Burat had returned later to the same studio space to photograph another artist. When she saw him, a woman from the record company, approached Burat and started shouting at him. “‘How could you do those photographs?! The make-up was totally shitty! The lipstick wasn’t accurate! You did a very bad job’!” he relates, mimicking the mannerism of the record label rep with disgust clearly audible in his voice.
But Sade was there as well. When she saw the cover with her photograph on it, her reaction was the opposite. “‘Oh, great photograph! That’s wonderful!’” relates Burat. “And then the woman from the record company started smiling and said, ‘Oh yes!

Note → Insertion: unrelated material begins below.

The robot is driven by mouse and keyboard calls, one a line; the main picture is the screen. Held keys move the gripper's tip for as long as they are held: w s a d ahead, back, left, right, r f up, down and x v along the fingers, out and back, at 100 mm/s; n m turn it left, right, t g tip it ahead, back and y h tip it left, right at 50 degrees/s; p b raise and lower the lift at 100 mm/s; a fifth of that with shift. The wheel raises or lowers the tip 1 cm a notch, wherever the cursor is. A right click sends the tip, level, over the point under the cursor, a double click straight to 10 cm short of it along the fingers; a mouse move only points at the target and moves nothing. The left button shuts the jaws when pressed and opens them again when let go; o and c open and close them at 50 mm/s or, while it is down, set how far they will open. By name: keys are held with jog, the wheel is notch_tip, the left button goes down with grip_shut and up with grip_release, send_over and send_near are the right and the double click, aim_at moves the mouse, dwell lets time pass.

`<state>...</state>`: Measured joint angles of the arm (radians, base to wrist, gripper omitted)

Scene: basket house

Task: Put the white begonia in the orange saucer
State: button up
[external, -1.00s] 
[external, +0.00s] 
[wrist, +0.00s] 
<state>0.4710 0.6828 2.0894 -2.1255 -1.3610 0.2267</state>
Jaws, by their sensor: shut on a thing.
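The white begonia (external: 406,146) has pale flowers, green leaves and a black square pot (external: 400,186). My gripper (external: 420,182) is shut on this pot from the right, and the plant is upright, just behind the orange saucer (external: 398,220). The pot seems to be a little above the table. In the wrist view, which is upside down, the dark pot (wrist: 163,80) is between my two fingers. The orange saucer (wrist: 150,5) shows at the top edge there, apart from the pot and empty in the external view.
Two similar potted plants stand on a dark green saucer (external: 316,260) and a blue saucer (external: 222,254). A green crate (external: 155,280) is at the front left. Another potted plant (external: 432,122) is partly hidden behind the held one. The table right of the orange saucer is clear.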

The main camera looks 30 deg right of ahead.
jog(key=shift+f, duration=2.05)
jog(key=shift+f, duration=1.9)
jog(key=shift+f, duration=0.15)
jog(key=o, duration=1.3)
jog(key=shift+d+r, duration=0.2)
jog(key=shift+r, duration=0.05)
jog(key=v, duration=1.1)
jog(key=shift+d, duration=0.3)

As I said before, it’s so nice!’”
He pauses for a moment. “I hated those people from the record company,” he said with a hint of anger. “When you say something but you don’t mean it, you’re a ‘special’ kind of person. That’s what they were.” I assume he means ‘hypocrites.’
Burat also has a photograph of a very grim looking Nick Cave taken sometime in 1987. “It’s one of my favourite photos because it really shows a little bit of how he is,” says Burat. “He’s not easy to take [photographs of]. He always tries not to pose and makes funny faces. As if he’s thinking, ‘Oh you f****** photographer. You’re a nuisance to me.’ This way of angriness that he’s showing is also his energy.”
How did you end up photographing him? “It was in a friend’s apartment,” relates Burat. “He and some of the band members were sleeping there. We had some talks, some drinks, a few smokes and then we did some photographs.”
Coming back to the present era and to where we were, Karachi, he said, “I have great respect for people that live with all this urban density. I have never seen anything like it. The crazy traffic … is a reflection of everything. In contrast Germany really is totally structured.”
“I can really learn from this,” he added. “Because this is the future. Chaos is the future.”